[DIRECTIONS] Emit a verbatim copy of the lines below from the line with "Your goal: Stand" through the line with "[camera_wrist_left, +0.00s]", excluding pictures and everything outside that range.

########################################

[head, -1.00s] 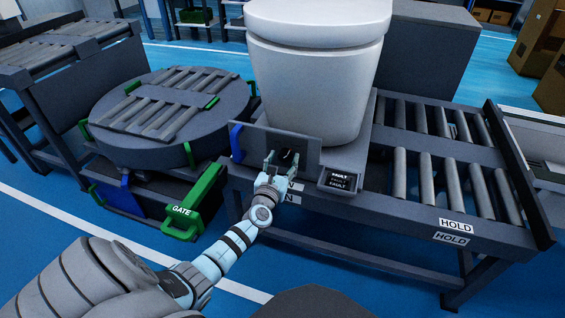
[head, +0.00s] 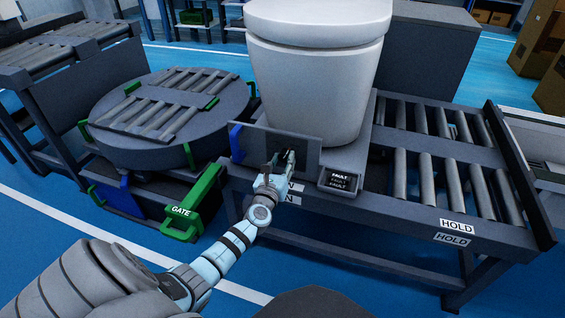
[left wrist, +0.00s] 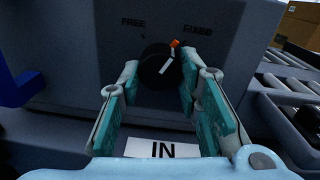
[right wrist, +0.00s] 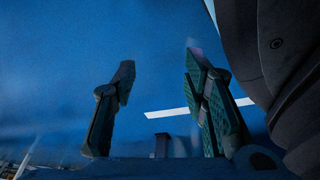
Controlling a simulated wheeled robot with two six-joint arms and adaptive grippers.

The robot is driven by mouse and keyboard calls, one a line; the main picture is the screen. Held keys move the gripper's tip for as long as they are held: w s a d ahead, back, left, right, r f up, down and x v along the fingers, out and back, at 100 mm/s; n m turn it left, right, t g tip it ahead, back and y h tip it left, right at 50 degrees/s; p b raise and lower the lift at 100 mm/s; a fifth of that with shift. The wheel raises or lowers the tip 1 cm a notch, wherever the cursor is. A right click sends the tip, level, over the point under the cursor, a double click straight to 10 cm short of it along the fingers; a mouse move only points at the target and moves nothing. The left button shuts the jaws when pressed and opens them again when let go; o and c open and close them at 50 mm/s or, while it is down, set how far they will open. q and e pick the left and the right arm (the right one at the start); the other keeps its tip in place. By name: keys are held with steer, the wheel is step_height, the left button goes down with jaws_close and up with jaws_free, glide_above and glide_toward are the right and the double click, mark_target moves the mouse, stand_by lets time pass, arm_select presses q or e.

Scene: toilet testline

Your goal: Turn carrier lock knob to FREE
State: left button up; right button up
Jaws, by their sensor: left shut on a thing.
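The carrier lock knob (left wrist: 160,68) is black and round, with a white line and an orange mark at its upper right. It sits on a dark panel (left wrist: 75,55) with FREE (left wrist: 133,22) at upper left and FIXED (left wrist: 197,30) at upper right. The orange mark points up and right, toward the FIXED side. My left gripper (head: 280,158) is at the panel, shut on the knob, with one finger on each side in the left wrist view (left wrist: 158,76). In the head view the gripper mostly hides the knob. My right gripper (right wrist: 160,75) is open and empty over blue floor.
A white toilet (head: 318,75) stands on the carrier above the panel. A green GATE handle (head: 194,205) and a turntable (head: 170,115) are to the left. A roller conveyor (head: 440,160) is to the right.

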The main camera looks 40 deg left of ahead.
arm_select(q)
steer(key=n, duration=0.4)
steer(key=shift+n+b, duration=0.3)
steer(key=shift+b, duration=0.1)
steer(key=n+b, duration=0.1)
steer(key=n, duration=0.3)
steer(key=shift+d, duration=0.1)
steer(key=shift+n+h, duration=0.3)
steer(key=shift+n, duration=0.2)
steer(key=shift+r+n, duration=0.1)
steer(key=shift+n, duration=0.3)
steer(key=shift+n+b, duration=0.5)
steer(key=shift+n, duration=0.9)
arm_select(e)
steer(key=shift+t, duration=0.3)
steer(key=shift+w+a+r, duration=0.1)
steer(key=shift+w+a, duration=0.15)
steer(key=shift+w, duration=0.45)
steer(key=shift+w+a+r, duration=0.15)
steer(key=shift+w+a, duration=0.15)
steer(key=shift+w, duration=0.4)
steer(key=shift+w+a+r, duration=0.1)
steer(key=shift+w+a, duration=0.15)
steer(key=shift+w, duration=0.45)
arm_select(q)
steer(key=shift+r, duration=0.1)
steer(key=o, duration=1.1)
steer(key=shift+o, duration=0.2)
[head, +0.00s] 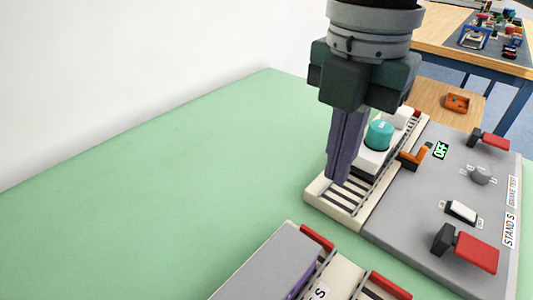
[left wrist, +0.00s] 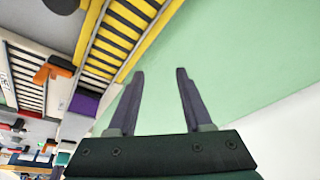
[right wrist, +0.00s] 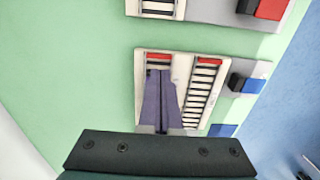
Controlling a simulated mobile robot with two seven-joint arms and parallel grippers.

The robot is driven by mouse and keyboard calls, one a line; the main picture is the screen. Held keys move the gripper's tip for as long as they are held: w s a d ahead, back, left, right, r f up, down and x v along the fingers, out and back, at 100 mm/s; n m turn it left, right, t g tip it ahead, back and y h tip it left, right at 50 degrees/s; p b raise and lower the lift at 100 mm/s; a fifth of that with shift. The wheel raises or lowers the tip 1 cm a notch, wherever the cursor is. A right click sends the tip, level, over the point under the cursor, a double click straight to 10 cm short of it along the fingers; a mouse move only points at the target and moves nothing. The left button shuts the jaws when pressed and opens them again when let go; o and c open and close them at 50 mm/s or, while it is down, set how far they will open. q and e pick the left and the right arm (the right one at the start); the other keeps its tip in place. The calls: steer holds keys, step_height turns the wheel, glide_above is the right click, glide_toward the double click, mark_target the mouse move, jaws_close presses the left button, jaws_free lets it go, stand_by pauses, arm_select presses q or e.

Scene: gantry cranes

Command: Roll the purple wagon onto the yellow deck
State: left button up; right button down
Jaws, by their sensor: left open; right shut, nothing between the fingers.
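In the left wrist view the yellow deck (left wrist: 152,40) shows as yellow-edged rails with dark sleepers. A purple box-shaped thing (left wrist: 82,102), seemingly the purple wagon, is beside the rails' lower end; only part of it shows. My left gripper (left wrist: 160,73) is open and empty, with green tabletop between its fingers. In the head view my right gripper (head: 337,178) is shut and empty, pointing down at a cream track (head: 325,203). In the right wrist view its closed fingers (right wrist: 160,75) are over a track section with red stops. I cannot tell whether they touch it.
A white wagon with a teal knob (head: 381,134) is behind the right gripper. The grey Stand S panel (head: 440,195) carries red-handled levers and switches. A nearer track section with red stops (head: 316,237) is at the bottom. The green table at left is clear.

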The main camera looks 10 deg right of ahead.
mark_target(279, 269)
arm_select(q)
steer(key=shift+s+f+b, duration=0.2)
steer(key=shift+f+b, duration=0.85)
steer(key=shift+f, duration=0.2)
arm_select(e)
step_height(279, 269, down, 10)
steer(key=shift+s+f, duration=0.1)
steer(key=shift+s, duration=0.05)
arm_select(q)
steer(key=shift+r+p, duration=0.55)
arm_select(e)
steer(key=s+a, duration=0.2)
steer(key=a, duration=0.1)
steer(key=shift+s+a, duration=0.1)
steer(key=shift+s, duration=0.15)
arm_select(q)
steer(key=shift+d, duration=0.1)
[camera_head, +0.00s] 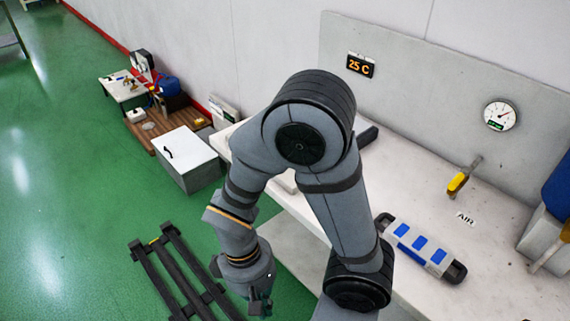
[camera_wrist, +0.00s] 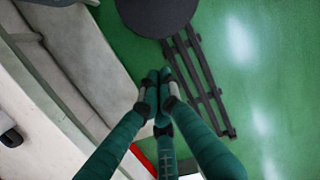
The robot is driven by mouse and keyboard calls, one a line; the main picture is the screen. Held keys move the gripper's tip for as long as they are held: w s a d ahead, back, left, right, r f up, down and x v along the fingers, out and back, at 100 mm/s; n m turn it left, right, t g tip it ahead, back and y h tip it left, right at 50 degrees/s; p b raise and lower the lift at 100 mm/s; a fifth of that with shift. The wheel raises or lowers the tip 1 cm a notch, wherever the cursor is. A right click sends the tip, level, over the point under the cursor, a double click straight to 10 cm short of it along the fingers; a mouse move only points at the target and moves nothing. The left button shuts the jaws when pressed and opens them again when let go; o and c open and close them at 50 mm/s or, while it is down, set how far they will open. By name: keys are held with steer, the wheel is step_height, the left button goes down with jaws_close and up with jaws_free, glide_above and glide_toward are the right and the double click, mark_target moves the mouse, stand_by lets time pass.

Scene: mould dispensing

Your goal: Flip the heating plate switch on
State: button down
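I cannot make out the heating plate switch in either view. An orange "25 C" display (camera_head: 360,66) is on the grey back panel above the white bench. A dark object (camera_head: 367,136) lies on the bench below the display, partly hidden by my arm; I cannot tell if it belongs to the heating plate. My gripper (camera_head: 262,301) hangs low, left of the bench, over the green floor. In the wrist view its teal fingers (camera_wrist: 159,82) converge, with the tips together and nothing seen between them.
The white bench (camera_head: 480,262) holds a grey case with blue panels (camera_head: 421,246) and a yellow-handled tool (camera_head: 459,183). A round gauge (camera_head: 500,115) is on the panel. A dark slatted rack (camera_head: 180,270) lies on the floor near my gripper. A white-topped box (camera_head: 187,150) stands left.

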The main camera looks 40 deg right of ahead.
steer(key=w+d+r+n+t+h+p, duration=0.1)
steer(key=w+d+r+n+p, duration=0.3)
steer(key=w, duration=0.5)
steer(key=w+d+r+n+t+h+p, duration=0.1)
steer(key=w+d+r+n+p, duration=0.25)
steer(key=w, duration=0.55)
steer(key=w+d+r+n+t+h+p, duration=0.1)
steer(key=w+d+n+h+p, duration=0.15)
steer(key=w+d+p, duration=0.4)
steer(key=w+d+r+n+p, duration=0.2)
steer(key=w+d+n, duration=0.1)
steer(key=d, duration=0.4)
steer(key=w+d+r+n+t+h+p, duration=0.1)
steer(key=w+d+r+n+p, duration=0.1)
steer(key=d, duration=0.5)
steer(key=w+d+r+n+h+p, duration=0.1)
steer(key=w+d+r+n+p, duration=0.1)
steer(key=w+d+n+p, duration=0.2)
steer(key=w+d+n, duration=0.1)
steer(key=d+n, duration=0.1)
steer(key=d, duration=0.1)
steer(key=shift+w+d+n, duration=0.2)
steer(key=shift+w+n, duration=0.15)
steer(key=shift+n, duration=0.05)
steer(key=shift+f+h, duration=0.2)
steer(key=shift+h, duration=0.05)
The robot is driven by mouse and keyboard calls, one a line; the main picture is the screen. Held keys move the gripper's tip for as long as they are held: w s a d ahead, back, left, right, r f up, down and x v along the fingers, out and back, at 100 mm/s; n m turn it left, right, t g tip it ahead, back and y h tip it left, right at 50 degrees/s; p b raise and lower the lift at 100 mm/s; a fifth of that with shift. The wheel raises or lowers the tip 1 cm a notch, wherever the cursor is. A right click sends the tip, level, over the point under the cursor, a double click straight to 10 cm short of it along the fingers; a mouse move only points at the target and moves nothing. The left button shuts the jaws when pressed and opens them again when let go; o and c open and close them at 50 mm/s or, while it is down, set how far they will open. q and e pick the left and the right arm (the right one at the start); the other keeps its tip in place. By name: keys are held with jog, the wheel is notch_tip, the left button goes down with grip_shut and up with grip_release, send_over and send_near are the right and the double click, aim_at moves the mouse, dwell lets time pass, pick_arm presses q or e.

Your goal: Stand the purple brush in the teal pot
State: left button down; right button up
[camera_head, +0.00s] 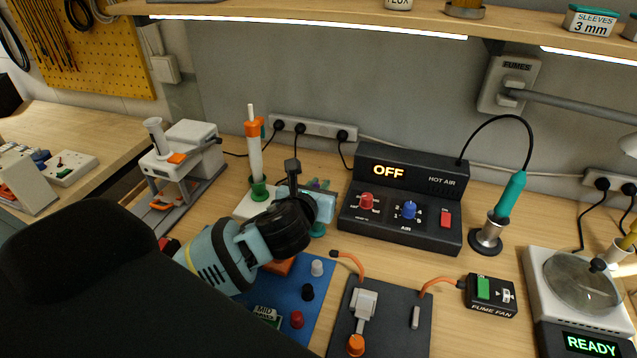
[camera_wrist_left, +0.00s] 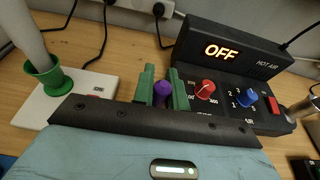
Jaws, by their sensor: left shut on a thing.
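My left gripper (camera_head: 319,184) is above the bench, in front of the hot air box's left end. In the left wrist view its two green fingers (camera_wrist_left: 163,90) are shut on the purple brush (camera_wrist_left: 162,88). Only a rounded purple end of the brush shows between them; the rest is hidden. A small teal-green piece (camera_head: 317,230) shows just below the gripper in the head view. It may be part of the teal pot, but the gripper hides most of it and I cannot tell. My right gripper is not in view.
A white tool stands in a green holder (camera_head: 260,190) close left of the gripper. The hot air box (camera_head: 400,210), reading OFF, is close on the right. A blue mat (camera_head: 318,268) with several small caps lies in front. Bare bench shows right of the box.

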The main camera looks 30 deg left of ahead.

########################################

[WRITTEN RESPONSE]
Your goal: Stand the purple brush in the teal pot
State: left button down; right button up
[camera_head, +0.00s] 
[camera_wrist_left, +0.00s] 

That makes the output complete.